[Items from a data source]
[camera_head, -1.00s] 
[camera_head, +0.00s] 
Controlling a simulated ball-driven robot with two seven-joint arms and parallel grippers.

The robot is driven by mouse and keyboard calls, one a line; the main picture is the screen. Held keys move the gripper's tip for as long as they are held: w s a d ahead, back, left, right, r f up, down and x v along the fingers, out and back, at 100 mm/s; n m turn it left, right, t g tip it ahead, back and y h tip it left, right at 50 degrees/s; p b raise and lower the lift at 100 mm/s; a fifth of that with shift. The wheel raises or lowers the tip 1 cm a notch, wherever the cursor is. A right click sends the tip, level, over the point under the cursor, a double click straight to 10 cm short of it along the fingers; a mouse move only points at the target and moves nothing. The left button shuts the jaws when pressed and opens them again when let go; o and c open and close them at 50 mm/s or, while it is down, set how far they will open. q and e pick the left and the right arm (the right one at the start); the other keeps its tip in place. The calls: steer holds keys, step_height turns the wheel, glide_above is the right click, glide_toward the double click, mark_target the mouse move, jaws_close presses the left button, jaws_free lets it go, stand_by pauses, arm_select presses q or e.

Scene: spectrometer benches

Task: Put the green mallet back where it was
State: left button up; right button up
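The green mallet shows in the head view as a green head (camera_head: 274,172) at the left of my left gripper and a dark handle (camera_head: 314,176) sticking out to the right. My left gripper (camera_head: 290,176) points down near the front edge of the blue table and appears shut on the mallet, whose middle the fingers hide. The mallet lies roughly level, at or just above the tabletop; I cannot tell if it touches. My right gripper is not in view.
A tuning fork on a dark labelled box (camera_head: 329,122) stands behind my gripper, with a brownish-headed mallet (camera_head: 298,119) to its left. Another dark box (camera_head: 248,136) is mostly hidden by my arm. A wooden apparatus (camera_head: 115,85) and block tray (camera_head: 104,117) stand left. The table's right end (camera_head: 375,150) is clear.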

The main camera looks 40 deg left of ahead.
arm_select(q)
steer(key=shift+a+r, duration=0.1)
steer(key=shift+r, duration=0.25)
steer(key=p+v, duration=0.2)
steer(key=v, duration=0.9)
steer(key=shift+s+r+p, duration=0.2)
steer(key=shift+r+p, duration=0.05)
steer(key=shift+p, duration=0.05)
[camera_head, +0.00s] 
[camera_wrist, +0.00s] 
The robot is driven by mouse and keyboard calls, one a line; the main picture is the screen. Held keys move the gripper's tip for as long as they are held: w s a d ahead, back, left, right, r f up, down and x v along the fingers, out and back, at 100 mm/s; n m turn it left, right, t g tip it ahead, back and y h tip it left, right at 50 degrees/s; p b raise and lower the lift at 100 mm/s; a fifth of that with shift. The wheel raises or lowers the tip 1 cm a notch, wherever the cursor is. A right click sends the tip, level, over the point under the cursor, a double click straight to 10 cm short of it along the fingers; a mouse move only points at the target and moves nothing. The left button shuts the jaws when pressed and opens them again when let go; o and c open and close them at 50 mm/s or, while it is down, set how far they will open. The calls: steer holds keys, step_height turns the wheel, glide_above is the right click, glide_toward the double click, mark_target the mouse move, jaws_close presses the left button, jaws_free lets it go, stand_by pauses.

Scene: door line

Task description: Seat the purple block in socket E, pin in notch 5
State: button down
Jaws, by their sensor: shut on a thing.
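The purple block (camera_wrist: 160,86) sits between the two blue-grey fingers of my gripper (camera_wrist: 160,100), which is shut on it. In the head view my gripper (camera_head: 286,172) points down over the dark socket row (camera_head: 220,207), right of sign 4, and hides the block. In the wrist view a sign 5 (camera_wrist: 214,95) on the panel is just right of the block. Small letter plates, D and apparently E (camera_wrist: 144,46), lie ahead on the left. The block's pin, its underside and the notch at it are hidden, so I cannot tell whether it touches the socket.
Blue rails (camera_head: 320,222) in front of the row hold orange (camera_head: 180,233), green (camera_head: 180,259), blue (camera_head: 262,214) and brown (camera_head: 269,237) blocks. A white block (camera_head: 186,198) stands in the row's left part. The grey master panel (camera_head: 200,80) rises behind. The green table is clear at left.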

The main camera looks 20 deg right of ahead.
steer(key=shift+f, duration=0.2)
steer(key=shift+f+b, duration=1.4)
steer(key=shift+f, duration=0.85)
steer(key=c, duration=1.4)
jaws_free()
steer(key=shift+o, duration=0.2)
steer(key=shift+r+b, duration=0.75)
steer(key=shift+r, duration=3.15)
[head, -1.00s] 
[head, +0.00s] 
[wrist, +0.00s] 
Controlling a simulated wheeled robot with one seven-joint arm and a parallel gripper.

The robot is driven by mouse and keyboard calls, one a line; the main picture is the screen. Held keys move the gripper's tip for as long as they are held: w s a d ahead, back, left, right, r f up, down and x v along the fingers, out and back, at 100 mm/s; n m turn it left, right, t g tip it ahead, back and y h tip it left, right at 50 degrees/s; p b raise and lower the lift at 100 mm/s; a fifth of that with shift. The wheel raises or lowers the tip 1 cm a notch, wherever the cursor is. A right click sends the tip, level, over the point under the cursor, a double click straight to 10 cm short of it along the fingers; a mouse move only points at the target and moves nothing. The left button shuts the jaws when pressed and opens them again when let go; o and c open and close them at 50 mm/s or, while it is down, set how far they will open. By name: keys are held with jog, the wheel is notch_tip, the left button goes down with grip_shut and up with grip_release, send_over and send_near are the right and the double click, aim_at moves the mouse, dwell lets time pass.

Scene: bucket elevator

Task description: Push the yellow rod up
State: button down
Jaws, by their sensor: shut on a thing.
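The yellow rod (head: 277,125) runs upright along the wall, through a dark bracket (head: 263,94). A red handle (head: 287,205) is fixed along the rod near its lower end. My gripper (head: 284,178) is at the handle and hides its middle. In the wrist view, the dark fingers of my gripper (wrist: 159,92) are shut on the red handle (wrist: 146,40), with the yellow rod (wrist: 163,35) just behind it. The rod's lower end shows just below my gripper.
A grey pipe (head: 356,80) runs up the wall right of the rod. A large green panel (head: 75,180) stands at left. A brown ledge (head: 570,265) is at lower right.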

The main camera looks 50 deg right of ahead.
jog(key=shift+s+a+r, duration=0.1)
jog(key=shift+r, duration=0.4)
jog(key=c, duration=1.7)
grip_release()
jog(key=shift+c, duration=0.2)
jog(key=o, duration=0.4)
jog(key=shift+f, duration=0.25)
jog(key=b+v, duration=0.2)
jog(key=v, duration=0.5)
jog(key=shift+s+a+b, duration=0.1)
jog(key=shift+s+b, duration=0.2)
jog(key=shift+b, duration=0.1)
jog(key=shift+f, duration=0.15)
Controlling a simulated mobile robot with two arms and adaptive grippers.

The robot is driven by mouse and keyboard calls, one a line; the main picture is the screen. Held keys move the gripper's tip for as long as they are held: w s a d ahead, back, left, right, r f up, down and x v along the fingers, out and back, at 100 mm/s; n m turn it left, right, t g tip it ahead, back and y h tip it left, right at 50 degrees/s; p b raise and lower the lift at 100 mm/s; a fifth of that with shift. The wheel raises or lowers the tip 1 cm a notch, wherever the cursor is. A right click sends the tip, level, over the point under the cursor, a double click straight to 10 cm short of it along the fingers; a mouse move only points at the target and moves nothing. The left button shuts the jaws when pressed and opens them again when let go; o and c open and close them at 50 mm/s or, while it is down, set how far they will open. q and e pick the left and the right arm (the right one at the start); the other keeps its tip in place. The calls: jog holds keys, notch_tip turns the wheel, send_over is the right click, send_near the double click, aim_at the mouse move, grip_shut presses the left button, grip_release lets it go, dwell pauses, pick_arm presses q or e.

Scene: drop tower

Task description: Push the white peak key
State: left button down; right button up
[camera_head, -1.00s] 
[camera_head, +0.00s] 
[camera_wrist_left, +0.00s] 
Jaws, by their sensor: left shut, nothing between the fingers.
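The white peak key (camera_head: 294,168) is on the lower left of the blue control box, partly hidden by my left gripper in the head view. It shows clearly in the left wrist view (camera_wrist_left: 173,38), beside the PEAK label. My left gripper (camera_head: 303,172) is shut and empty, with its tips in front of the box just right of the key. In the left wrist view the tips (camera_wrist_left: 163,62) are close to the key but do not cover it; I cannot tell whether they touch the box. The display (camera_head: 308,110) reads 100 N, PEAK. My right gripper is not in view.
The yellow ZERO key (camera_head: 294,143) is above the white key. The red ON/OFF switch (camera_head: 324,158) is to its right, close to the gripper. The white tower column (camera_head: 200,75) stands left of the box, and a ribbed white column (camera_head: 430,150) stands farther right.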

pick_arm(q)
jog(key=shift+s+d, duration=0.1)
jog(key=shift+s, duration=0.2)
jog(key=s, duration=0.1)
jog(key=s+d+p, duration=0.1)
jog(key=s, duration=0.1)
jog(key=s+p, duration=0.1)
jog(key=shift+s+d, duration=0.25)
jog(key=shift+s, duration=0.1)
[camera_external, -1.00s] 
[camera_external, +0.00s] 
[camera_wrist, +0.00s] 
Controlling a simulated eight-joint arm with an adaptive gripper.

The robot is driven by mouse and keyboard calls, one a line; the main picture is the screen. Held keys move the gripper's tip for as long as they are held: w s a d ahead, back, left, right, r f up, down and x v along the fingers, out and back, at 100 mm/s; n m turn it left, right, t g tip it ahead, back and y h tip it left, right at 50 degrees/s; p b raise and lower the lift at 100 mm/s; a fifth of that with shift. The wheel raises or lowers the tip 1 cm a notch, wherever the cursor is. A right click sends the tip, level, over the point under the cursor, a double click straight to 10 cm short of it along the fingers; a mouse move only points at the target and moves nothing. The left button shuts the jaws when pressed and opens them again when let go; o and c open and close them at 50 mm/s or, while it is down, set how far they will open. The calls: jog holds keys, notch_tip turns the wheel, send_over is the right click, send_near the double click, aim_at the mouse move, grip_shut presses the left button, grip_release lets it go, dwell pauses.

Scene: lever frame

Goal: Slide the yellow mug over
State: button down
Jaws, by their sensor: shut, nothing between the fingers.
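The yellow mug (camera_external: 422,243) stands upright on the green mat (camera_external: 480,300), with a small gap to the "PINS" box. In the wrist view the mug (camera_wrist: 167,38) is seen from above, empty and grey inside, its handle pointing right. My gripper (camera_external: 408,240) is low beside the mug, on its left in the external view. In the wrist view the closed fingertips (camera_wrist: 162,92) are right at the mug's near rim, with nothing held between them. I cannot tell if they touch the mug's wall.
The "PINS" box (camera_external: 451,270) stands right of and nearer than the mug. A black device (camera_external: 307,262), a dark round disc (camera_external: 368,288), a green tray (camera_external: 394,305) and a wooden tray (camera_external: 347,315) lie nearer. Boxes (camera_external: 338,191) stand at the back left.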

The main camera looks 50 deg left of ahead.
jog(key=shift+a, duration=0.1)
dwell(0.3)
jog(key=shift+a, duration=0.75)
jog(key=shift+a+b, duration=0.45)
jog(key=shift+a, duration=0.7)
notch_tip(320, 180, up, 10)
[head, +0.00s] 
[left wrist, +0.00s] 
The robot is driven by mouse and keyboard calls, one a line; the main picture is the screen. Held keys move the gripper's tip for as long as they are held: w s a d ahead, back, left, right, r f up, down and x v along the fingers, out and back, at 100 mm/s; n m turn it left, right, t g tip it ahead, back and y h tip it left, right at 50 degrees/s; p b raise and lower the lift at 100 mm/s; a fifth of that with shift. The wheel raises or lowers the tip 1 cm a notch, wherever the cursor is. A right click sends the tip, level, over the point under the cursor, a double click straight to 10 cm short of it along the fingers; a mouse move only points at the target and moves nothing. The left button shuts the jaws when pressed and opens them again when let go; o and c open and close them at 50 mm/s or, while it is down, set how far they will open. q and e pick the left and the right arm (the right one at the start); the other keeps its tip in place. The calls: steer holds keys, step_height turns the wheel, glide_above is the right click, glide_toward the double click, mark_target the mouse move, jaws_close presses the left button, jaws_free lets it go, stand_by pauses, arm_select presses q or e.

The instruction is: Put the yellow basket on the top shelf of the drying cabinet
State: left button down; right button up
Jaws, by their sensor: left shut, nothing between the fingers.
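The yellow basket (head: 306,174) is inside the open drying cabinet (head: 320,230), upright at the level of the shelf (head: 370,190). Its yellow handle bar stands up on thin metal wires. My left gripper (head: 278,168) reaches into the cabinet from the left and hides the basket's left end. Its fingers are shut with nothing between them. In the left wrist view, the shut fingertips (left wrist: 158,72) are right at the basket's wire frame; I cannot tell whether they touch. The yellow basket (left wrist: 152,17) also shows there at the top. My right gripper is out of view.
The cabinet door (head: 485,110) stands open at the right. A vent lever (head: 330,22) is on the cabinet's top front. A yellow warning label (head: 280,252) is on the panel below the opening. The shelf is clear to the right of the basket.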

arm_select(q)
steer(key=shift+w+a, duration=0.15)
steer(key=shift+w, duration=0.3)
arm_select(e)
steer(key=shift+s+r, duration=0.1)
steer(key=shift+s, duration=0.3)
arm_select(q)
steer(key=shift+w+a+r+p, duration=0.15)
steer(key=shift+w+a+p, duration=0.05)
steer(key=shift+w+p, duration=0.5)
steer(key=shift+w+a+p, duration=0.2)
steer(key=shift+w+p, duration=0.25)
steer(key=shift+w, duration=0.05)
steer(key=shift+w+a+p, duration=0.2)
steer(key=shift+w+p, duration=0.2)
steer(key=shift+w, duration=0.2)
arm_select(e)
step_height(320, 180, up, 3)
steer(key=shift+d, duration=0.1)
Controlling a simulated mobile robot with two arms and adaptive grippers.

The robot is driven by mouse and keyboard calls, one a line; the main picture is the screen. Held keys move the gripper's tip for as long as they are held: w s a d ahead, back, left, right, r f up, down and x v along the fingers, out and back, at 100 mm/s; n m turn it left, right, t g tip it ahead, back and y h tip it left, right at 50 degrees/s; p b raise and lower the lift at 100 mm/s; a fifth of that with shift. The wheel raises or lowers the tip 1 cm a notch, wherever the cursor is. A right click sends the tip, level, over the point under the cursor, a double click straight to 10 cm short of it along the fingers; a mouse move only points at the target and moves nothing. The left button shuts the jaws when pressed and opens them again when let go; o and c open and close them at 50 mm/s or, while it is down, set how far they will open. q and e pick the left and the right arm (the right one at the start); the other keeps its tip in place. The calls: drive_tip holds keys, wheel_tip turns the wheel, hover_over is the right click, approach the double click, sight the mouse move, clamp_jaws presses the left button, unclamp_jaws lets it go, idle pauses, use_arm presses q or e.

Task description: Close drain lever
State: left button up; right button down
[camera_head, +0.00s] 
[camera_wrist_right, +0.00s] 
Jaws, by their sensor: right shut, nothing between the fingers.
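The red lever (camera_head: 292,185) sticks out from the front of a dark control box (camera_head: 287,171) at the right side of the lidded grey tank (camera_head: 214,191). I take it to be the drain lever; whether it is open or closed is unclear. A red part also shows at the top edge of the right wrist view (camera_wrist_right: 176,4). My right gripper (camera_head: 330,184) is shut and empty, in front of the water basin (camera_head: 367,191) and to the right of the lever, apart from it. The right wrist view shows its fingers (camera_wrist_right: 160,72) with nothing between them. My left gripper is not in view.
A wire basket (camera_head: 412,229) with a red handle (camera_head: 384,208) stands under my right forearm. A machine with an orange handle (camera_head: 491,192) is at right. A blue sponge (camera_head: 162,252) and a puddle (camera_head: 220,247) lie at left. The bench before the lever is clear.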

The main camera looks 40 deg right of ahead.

TO BE DONE => Starting from the line containing "Jaws, by their sensor: right" and ending with the final line of the data, reproduce each line exactly as it appears, including no other lines.

THE RESULT =>
Jaws, by their sensor: right shut, nothing between the fingers.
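The red lever (camera_head: 292,185) sticks out from the front of a dark control box (camera_head: 287,171) at the right side of the lidded grey tank (camera_head: 214,191). I take it to be the drain lever; whether it is open or closed is unclear. A red part also shows at the top edge of the right wrist view (camera_wrist_right: 176,4). My right gripper (camera_head: 330,184) is shut and empty, in front of the water basin (camera_head: 367,191) and to the right of the lever, apart from it. The right wrist view shows its fingers (camera_wrist_right: 160,72) with nothing between them. My left gripper is not in view.
A wire basket (camera_head: 412,229) with a red handle (camera_head: 384,208) stands under my right forearm. A machine with an orange handle (camera_head: 491,192) is at right. A blue sponge (camera_head: 162,252) and a puddle (camera_head: 220,247) lie at left. The bench before the lever is clear.

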The main camera looks 40 deg right of ahead.

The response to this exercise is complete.